## Your objective
Say how many lines include "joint", with no words around the number.

## Dataset records
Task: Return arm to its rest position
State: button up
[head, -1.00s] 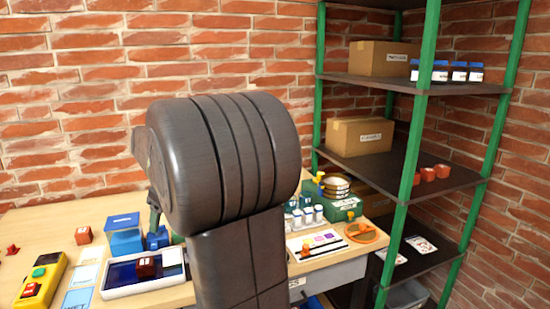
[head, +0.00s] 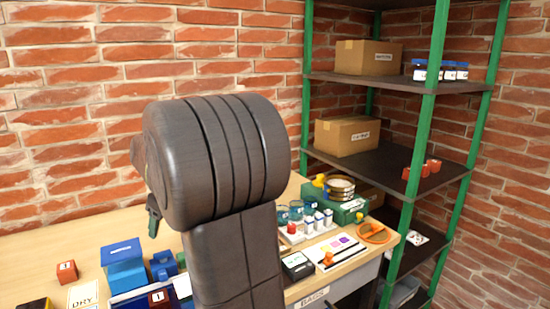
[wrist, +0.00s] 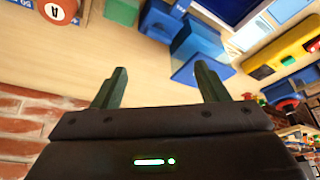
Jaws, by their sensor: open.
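My arm stands in the middle of the head view and hides part of the table. One green finger of my gripper (head: 153,218) shows left of the arm, above the table. In the wrist view my gripper (wrist: 158,82) has its two green fingers wide apart, with nothing between them. The wooden table (head: 35,244) lies beyond the fingers there. A blue box (head: 123,264) stands on the table near the gripper in the head view. It seems to be among the blue things (wrist: 197,42) beyond the fingers in the wrist view.
A brick wall (head: 70,110) is behind the table. A green-post shelf (head: 412,185) with cartons and jars stands at the right. The table's back left is clear.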

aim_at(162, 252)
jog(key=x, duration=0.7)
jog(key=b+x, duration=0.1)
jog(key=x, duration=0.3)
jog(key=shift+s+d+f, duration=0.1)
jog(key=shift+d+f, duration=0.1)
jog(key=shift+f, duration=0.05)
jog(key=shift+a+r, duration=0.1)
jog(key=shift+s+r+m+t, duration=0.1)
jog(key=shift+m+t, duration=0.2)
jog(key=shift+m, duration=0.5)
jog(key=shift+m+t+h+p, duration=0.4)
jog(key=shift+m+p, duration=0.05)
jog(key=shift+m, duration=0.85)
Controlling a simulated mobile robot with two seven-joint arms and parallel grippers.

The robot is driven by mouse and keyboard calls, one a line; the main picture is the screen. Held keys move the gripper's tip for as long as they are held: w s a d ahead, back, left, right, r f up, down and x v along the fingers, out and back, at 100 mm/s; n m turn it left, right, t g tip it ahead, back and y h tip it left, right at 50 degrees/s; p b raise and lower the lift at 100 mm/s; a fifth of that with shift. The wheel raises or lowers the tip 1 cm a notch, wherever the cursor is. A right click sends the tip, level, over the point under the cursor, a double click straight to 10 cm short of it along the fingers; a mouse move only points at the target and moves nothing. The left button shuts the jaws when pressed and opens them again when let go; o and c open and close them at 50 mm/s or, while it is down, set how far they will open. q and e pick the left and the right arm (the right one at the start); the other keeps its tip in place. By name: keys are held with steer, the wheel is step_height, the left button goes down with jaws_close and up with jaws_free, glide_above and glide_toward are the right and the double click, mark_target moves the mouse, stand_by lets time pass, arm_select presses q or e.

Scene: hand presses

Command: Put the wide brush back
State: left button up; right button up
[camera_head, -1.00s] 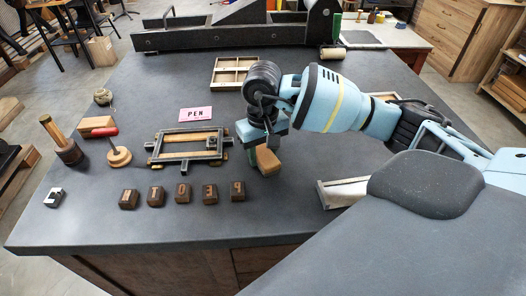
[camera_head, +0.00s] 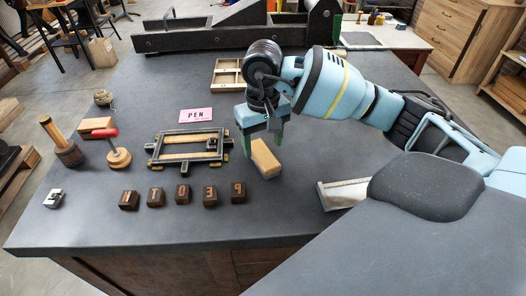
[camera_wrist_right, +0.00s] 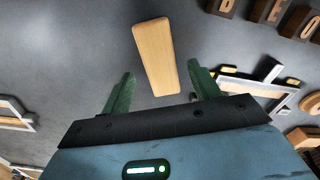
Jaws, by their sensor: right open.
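I cannot make out a wide brush with bristles in either view. A pale wooden block (camera_head: 266,158) lies on the dark table just below my right gripper (camera_head: 262,142). In the right wrist view, the block (camera_wrist_right: 156,58) lies ahead of the open green fingers (camera_wrist_right: 162,72), with its near end between their tips in the picture. The fingers stand apart on both sides and do not grip it. Which thing is the brush, and whether this block is part of it, I cannot tell. My left gripper is not in view.
A metal frame (camera_head: 162,161) lies left of the block, with several type blocks (camera_head: 183,195) in front. A pink PEN card (camera_head: 196,116), a red-handled tool (camera_head: 119,158) and a divided wooden tray (camera_head: 219,75) stand around. A pale-topped metal tray (camera_head: 343,194) is at right.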

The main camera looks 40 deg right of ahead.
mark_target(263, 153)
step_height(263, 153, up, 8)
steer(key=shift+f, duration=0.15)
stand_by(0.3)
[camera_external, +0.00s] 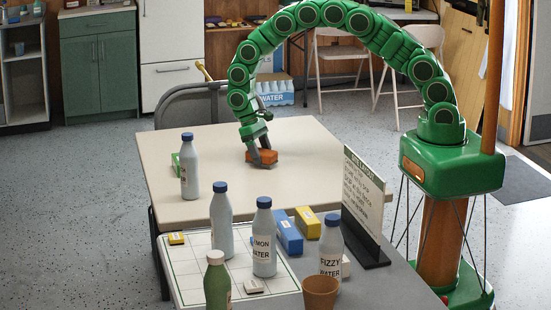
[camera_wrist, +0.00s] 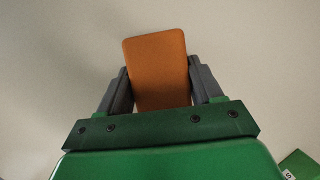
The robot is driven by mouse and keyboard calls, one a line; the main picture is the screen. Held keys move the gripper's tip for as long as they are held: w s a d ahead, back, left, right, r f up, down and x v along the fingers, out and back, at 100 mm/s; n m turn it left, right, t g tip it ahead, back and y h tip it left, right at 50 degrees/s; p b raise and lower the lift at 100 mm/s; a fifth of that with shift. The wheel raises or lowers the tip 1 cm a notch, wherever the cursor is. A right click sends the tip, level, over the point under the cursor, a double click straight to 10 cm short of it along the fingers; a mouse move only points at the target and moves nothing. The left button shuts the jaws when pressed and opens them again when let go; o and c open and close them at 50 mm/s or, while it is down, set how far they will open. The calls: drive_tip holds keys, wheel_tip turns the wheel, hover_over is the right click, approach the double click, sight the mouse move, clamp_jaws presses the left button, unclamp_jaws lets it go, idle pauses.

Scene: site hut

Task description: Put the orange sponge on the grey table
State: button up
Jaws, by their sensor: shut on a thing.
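The orange sponge (camera_external: 264,156) is at the middle of the beige table (camera_external: 320,175). My gripper (camera_external: 258,158) points down and is shut on it. In the wrist view the sponge (camera_wrist: 157,62) sits between both fingers of my gripper (camera_wrist: 160,82). I cannot tell whether the sponge rests on the beige tabletop or is just above it. The grey table (camera_external: 398,288) stands at the front of the external view, against the beige table's near side. Bottles, boxes and a sign cover much of its visible top.
On the grey table are a white gridded board (camera_external: 186,266), a Lemon Water bottle (camera_external: 264,240), a Fizzy Water bottle (camera_external: 331,245), a blue box (camera_external: 288,232), a yellow box (camera_external: 307,222), a brown pot (camera_external: 320,292) and an upright sign (camera_external: 362,195). Another bottle (camera_external: 189,170) stands on the beige table.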

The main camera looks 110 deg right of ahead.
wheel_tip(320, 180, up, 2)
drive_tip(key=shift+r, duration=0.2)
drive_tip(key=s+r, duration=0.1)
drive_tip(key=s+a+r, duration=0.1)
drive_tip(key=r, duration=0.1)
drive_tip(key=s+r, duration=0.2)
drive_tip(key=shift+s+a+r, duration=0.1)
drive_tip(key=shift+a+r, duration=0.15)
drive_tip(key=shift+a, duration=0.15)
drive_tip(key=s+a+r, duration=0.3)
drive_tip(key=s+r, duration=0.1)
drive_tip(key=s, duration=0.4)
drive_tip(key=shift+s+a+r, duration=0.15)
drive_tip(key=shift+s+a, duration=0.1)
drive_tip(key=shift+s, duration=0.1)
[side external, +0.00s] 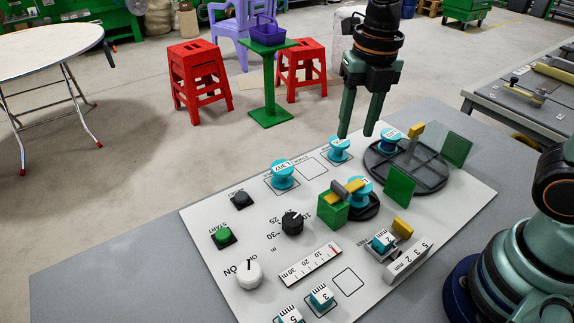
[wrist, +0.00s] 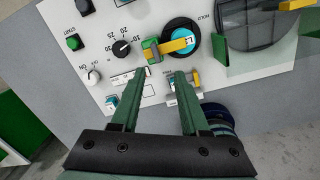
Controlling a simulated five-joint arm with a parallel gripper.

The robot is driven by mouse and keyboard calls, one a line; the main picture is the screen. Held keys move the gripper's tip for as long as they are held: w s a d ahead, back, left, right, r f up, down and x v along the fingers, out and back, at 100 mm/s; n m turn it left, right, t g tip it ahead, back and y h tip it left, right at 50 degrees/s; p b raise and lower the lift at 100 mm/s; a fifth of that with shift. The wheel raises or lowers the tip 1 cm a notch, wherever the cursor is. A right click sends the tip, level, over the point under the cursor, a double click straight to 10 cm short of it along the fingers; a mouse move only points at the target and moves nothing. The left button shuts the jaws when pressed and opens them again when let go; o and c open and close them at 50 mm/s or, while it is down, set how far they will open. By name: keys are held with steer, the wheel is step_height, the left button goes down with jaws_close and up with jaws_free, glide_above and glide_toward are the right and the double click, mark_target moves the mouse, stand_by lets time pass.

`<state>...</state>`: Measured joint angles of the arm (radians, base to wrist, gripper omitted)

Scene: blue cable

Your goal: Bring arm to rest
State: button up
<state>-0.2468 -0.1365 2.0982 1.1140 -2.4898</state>
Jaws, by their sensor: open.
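My gripper (side external: 357,136) hangs at the end of my dark arm in the upper middle of the side view, above the far part of the white panel (side external: 225,280). Its two green fingers are apart with nothing between them. In the wrist view the open fingers (wrist: 156,80) point over the panel, apart from its parts. Blue spools stand on the panel: one (side external: 283,175) at the far left, one (side external: 339,149) beside it, one (side external: 390,139) on the dark round turntable (side external: 425,175), and one (side external: 360,191) by a green block (side external: 333,209) with a yellow lever.
The panel also bears a green START button (side external: 222,235), a dark knob (side external: 292,223), a white ON knob (side external: 249,273) and small blue numbered blocks (side external: 321,297). Upright green plates (side external: 399,186) stand at the turntable. Red stools (side external: 199,78) stand on the floor behind. The grey table's left side is bare.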

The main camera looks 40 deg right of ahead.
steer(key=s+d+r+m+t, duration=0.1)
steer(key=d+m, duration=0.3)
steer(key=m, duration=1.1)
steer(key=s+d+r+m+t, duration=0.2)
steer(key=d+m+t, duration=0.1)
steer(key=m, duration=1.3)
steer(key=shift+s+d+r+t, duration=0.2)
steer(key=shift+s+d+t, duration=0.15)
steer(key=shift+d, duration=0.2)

## Exercise result
3